Prior to October 2007, documents called enduring powers of attorney (EPA) were used to cover financial decisions. It is advisable that these are reviewed to see whether they remain fit for purpose.

Under what circumstances is a business LPA useful?

It is important to consider the business structure and make sure the business LPA dovetails with, for example, any existing partnership or shareholder agreements.

Partnerships: What should happen in the event a partner becomes incapacitated may be addressed in the partnership agreement, but there may still be a need for a business LPA to address certain provisions.

However, not everyone has a written partnership agreement and even those who do may not have covered the possibility of mental incapacity. Where this is the case, the agreement should be reviewed.  

If someone is in a partnership with their spouse and children and would intend to appoint the same attorneys to cover their business interests as their personal financial LPA, then there is no need for a separate business LPA.

The one LPA for financial decisions may be all that is needed in such cases.

Sole traders: The risk facing sole traders without an EPA or LPA in place is that if they are incapacitated, or absent for a long period where they may not be easy to contact, then there will be no one with the authority to run their business.

Even if they have a trusted employee or friend willing to step into the breach, if these individuals do not have power of attorney then they would not legally be able to carry out any financial transactions.

An LPA therefore allows the business to continue to operate normally until the owner has returned or recovered, or if that is not going to happen, the attorney can arrange matters for the future of the business. 

Companies: An attorney’s authority will not extend to a donor’s duties as a director, as this is a personal appointment that can only be carried out by the director holding that office. 

However, there is need for an attorney to exercise the voting rights held by the donor – as a shareholder – to remove the incapacitated director and appoint others to act in their place.

The newly appointed directors can then make decisions for the business.

Where a business only has a small number of shareholders, their operations could be jeopardised where one of them is unable to act.

This could arise, for example, if the governing documents require unanimous shareholder consent for certain business decisions.

The situation is more risky where there is a sole director, as without someone named as an attorney, there would be no one with the authority to keep the farm running.

In such instances, the only option would be for the next of kin to ask the Court of Protection to appoint a deputy to act on the business owner’s behalf.

“This is a cumbersome process, which can easily take between nine to 12 months, perhaps more, due to the Court of Protection’s backlog, and it is expensive,” warns Ayesha.

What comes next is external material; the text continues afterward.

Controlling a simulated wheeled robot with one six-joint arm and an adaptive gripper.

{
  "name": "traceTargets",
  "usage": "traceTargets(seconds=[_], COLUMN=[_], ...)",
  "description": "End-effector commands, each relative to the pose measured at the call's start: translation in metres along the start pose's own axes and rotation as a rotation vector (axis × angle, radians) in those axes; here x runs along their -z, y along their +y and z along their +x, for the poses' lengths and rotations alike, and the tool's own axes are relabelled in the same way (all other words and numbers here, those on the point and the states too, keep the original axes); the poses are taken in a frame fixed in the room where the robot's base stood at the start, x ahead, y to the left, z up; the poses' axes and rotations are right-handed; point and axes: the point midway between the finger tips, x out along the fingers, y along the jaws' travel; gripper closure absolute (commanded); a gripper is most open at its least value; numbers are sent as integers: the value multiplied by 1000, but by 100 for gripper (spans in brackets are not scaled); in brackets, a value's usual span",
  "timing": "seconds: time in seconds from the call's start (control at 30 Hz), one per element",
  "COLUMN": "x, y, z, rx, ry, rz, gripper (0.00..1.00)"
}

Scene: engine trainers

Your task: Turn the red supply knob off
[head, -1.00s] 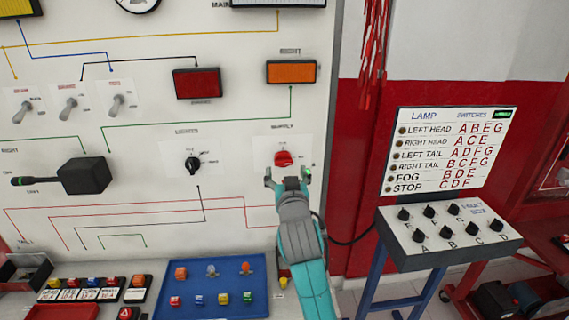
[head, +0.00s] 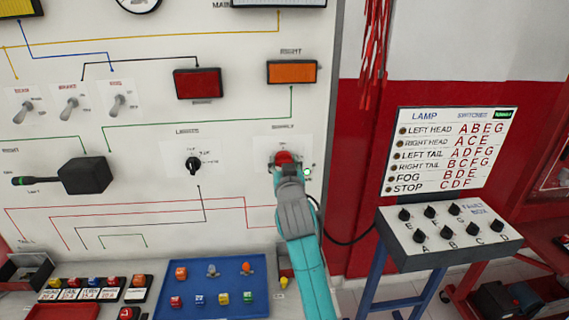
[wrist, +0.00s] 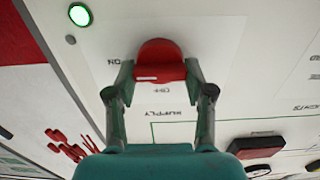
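The red supply knob (head: 283,157) is on the white panel under the orange RIGHT lamp. In the wrist view the knob (wrist: 160,58) is upside down, with ON printed to its left and OFF just below it. A short white mark shows on its lower left. My gripper (head: 285,163) is at the panel. In the wrist view its two fingers (wrist: 160,72) are on either side of the knob and appear to press on it. A green light (wrist: 79,15) is lit beside the knob; it also shows in the head view (head: 307,172).
The black lights knob (head: 193,164) is to the left on the panel. A blue tray (head: 225,303) with small parts lies below. The fault box (head: 450,245) with several black knobs stands to the right. Red leads (head: 372,50) hang at the panel's right edge.

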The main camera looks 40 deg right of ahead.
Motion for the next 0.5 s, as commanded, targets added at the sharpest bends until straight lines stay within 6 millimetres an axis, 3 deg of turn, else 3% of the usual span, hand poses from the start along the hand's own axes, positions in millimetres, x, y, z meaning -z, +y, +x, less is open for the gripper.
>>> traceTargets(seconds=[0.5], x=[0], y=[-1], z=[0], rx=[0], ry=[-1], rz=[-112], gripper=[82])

“It is not a nice process and one to be avoided at all costs.”

What can the attorney do?

The functions an attorney might be authorised to carry out include paying invoices, wages, tax and VAT, making decisions on sales and acquisitions, hiring or firing staff, managing health and safety issues, discharging debts and handling the future of the business, including succession.

They carry a personal responsibility to act in the best interests of the donor, subject to any restrictions or conditions within the power.

They should also take heed of any guidance given in the preferences section of the document.

This is when the input of a legal adviser can be crucial as a poorly drafted LPA can lead to an overlap between personal financial affairs and business LPAs, and so to ambiguity.

What’s involved in the process?

The application form for setting up a business LPA is the same as the one used to set up a personal financial affairs LPA.

The court fee for registration of each power is £82 and applicants should expect to wait at least 20 weeks for their application to be processed.

It is advisable that the other partners or directors should know where the original copy of the LPA is held, who is the appointed attorney and how to contact them.

Family members should ideally also be aware that the LPA is in place.

A copy of the full document will need to be made available to any organisations that the attorney will need to deal with such as the bank, HMRC and the Rural Payments Agency.

Bank and tax issues

Keith Phillips of accountant Duncan & Toplis warns that banks are becoming more stringent in insisting that when a person passes away the sole trader or partnership bank account is frozen until probate is established.

“This action is also coming into use when a person, for whatever reason, can no longer operate as a partner or run their sole trader business, perhaps due to ill health,” he says.

“Having a business LPA in place has the very simple effect of permitting the business to continue when otherwise a bank would, if they became aware of a serious illness, potentially freeze the bank account for the ongoing partners.”

He advises that it should also allow the attorney to access any savings funds the affected partner may have in the business to help fund themselves and their family at what is most likely to be a critical time.

Keith also points out that having a business LPA can be helpful for inheritance tax (IHT) planning.

“From our perspective, the continuation of the trade for a person is vital.

“If they are deemed to have left [the business] after an accident or illness, it might suddenly mean their wealth that had been covered by business property relief may have been turned into a loan, which would no longer be relievable.

“This a major risk when, say, someone has a stroke and then passes away some time later. Using any method one can to keep that person part of a business can save significant IHT.”